INTERN REPORT FROM REBECCA PETERS

Time for another intern report:

“This summer I served as the editorial intern at Storyburgh, a not-for-profit online publication that writes the underreported story. Each week, our team, which included both supervisors, a visual intern and a marketing intern, met twice to discuss leads, pitches, stories, community engagement events and current social justice issues. During these meetings, we noticed immediately that the underreported story is always changing. Two years ago, news outlets rarely reported on police brutality. Two months ago, “white supremacy” did not appear on the New York Times front page. Further, we realized that context made all of these issues relevant. It matters which group is protesting and which group is counter-protesting. Earlier this week, Kathie Lee Gifford said she wishes newspapers would stop printing subject’s ages when their age isn’t germane.
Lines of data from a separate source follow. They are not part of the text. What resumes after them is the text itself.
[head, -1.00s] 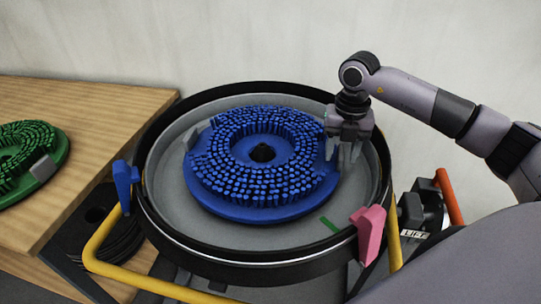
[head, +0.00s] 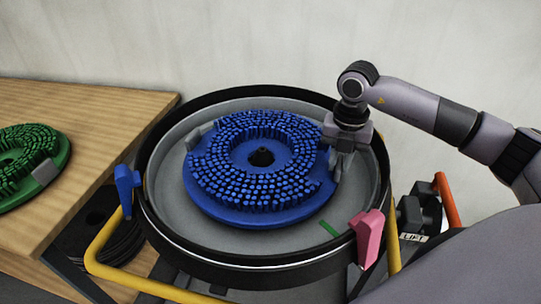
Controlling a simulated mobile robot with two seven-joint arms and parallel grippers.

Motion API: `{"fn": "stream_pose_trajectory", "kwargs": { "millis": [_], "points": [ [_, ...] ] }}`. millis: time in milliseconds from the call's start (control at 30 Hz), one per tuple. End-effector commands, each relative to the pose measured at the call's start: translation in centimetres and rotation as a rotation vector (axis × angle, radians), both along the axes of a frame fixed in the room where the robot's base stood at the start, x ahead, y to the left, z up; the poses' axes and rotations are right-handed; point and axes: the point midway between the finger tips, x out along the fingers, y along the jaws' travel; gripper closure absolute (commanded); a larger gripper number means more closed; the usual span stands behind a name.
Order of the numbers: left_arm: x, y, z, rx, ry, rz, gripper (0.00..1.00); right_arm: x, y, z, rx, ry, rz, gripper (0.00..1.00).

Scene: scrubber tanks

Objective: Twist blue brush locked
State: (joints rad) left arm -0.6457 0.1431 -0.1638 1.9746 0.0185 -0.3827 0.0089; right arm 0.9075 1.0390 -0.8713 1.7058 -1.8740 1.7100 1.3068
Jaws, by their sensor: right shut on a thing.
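The blue brush (head: 258,215) lies bristles up inside the round grey pan with a black rim (head: 262,262). It is a disc with a ring of blue bristles and a dark centre hole. A grey tab (head: 193,136) shows at its left edge. My right gripper (head: 341,164) points down at the brush's right edge, inside the rim, and is shut on the brush there. The exact part between its fingers is hidden by the gripper. A green mark (head: 329,229) lies on the pan's floor at the front right. My left gripper is not in view.
A pink clip (head: 368,236) and a blue clip (head: 124,188) sit at the pan's rim. A yellow tube frame (head: 102,236) runs around it. A green brush (head: 20,187) lies on the wooden table (head: 85,130) at left. A red-orange lever (head: 447,200) stands at right.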

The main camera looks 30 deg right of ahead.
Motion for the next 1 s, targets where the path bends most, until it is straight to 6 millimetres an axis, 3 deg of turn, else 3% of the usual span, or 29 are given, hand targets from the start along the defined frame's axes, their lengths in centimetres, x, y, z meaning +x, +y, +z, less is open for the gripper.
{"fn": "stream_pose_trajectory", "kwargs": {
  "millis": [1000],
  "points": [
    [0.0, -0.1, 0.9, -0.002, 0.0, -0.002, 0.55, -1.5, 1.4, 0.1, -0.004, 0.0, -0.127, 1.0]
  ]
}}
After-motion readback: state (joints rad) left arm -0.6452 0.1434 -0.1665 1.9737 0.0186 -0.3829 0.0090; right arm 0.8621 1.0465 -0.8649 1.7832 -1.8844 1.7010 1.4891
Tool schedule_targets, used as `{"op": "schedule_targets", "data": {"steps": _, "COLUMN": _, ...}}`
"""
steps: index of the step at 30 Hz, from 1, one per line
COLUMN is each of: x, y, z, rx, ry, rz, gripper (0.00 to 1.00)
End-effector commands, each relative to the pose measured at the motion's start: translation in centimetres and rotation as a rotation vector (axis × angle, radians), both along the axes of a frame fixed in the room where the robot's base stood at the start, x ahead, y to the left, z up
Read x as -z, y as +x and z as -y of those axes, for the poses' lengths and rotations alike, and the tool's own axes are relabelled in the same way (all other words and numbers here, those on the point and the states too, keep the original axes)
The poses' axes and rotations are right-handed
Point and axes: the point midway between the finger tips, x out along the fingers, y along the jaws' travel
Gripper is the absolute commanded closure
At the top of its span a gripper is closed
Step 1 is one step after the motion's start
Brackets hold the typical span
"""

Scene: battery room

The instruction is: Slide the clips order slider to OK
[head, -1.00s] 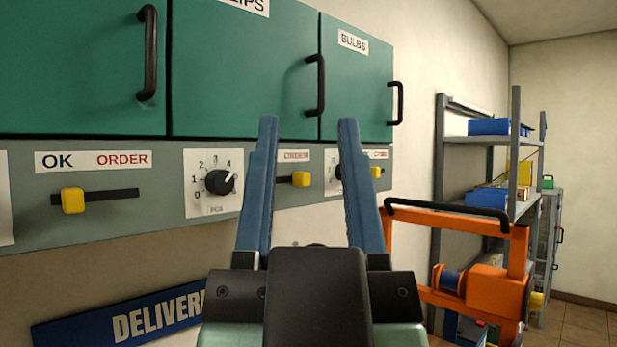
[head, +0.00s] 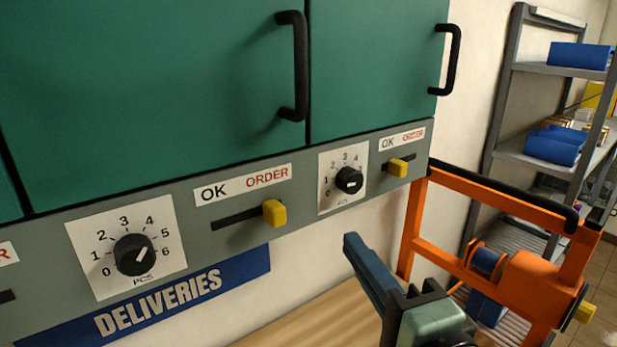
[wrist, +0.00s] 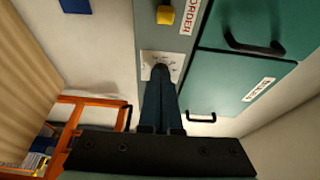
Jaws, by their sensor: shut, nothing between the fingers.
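The clips order slider is a yellow knob (head: 274,212) in a dark slot under the middle green cabinet. It sits at the right end of the slot, below the word ORDER; OK is to its left. In the wrist view the yellow knob (wrist: 165,15) is at the top edge. My gripper (head: 350,242) is shut and empty, in front of the panel, below and right of that slider in the head view. In the wrist view its blue fingertips (wrist: 160,72) overlap the white plate of the right-hand dial; contact cannot be told.
Dials (head: 134,254) and (head: 348,180) flank the slider. Another yellow slider (head: 398,167) is under the bulbs cabinet (head: 375,70). An orange frame (head: 500,210) with a black top bar stands close right of my gripper. Shelves (head: 550,150) are behind it.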

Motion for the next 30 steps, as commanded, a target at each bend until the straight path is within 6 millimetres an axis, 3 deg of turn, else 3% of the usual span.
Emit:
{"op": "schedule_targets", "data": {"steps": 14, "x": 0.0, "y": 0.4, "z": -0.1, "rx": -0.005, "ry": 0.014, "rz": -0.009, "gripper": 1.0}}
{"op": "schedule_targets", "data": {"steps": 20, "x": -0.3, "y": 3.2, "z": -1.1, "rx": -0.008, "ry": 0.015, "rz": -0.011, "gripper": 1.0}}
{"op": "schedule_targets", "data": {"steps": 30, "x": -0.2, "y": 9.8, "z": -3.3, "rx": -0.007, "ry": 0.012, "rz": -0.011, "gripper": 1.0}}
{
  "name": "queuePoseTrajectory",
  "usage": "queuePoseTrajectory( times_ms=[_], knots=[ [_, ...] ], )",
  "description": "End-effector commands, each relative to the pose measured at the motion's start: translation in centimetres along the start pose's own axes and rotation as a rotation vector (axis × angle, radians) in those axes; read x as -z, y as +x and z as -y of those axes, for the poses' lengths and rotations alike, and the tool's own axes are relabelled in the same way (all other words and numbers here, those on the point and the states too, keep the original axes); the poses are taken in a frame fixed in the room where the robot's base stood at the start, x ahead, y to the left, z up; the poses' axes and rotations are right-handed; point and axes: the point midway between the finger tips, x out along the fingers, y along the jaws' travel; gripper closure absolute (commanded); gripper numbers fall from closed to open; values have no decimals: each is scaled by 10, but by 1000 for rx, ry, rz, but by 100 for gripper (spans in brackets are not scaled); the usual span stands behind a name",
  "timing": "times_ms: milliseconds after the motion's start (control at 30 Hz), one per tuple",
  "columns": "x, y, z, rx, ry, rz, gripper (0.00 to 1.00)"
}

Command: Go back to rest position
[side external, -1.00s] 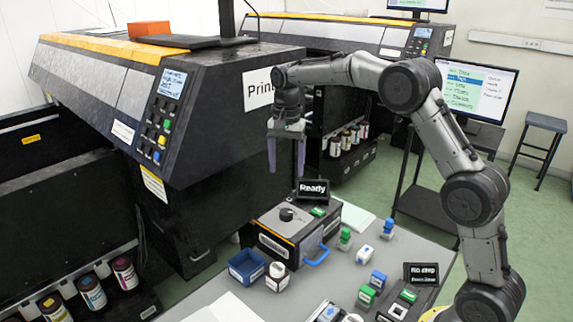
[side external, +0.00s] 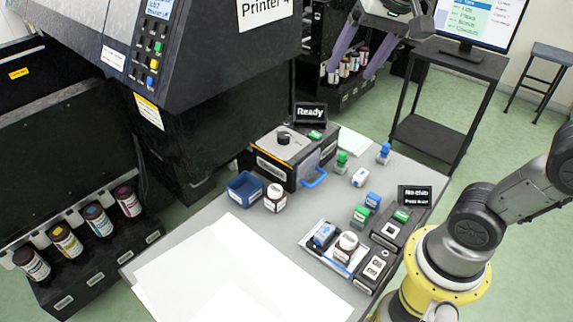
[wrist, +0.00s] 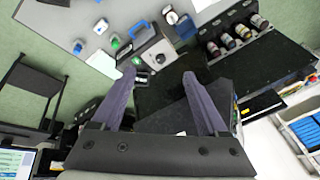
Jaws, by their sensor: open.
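My gripper (side external: 356,62) is at the top of the side external view, above and beyond the table's far edge, beside the printer. Its two purple fingers are spread apart with nothing between them. In the wrist view my gripper (wrist: 158,76) also shows empty, with a wide gap between the fingertips. The bottles stand apart from it: one white-capped bottle (side external: 275,199) is next to a blue bin (side external: 245,187), and another (side external: 346,247) is on a small tray on the right.
A black box device (side external: 285,158) with a "Ready" display stands at the table's back. Several stamps and small devices are on the right. White sheets (side external: 225,275) cover the front. Several bottles stand in a rack (side external: 95,265) at lower left. A black stand (side external: 435,135) holds a monitor.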

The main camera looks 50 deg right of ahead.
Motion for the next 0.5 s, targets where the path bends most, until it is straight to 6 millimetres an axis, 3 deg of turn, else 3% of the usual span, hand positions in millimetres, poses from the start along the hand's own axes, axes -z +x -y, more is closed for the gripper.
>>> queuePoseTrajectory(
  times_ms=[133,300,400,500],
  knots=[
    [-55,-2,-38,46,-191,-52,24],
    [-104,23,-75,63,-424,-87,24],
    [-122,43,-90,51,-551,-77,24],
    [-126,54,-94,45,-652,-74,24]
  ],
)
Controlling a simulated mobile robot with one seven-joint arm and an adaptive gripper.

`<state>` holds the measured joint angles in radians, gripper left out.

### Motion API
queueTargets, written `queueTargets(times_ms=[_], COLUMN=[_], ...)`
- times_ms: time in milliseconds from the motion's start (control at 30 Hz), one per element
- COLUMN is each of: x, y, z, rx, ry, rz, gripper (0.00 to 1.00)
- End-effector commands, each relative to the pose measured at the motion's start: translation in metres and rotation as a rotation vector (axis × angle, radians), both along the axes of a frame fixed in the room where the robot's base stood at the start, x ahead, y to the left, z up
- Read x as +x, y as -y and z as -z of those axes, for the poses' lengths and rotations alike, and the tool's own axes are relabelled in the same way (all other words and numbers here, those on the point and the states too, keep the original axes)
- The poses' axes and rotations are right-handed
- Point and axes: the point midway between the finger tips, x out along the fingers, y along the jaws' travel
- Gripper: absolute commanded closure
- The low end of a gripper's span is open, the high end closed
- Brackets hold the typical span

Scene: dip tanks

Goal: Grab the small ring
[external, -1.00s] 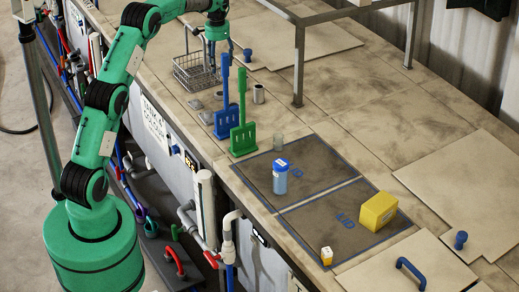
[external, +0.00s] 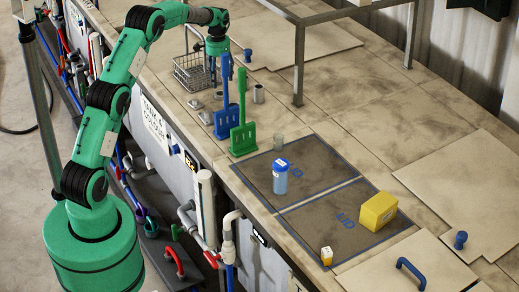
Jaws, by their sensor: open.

Every subject’s race, age, gender identity, sexuality, religion and socio-economic status matters.
Before this internship, I wrote as though I had considered every variable. After this summer, I know I never could again write in such a way. But I learned that including as many of these as possible, giving the full, factual and historical context to any issue in a short and simple manner allows the reader, or as I like to call them, the student, to learn that much more. Writing in any capacity gives others the ability to learn. Your support, for which I am ever grateful, allowed me to not only teach others, but to teach myself, that one more interview, one more question, and ultimately one more chance, can truly change one person’s world for the better.
Thank you endlessly for the chance to make a difference. It is my only goal in life to leave every person with new knowledge, encouragement or positive sentiment. Through this internship and with your support, I met many who see the greater purpose of writing. I met a woman who chose to write about her husband’s infidelity, allowing her to emotionally manage her life in a much healthier way than she had chosen before. I met a person who chose poetry as their escape from bullying, and who courageously read these poems back to their bullies. I met a man who received a college education, wrote famous novels and plays, and decided to share his love for reading, and chess, with his community. Each of these people, as well as both of you, have inspired me deeply to give back to those who give to me, especially those who give blindly to strangers.
I carry with me from this summer notebooks of interviews, pitches and leads that I will continue pursuing into the school year. Thanks to your support for allowing me to accept this internship, I have been asked to stay on the team and help Storyburgh better amplify the human experience. I look forward to uncovering more of Pittsburgh’s hidden stories and sharing them with the world.”

Good luck to Rebecca in her future endeavors.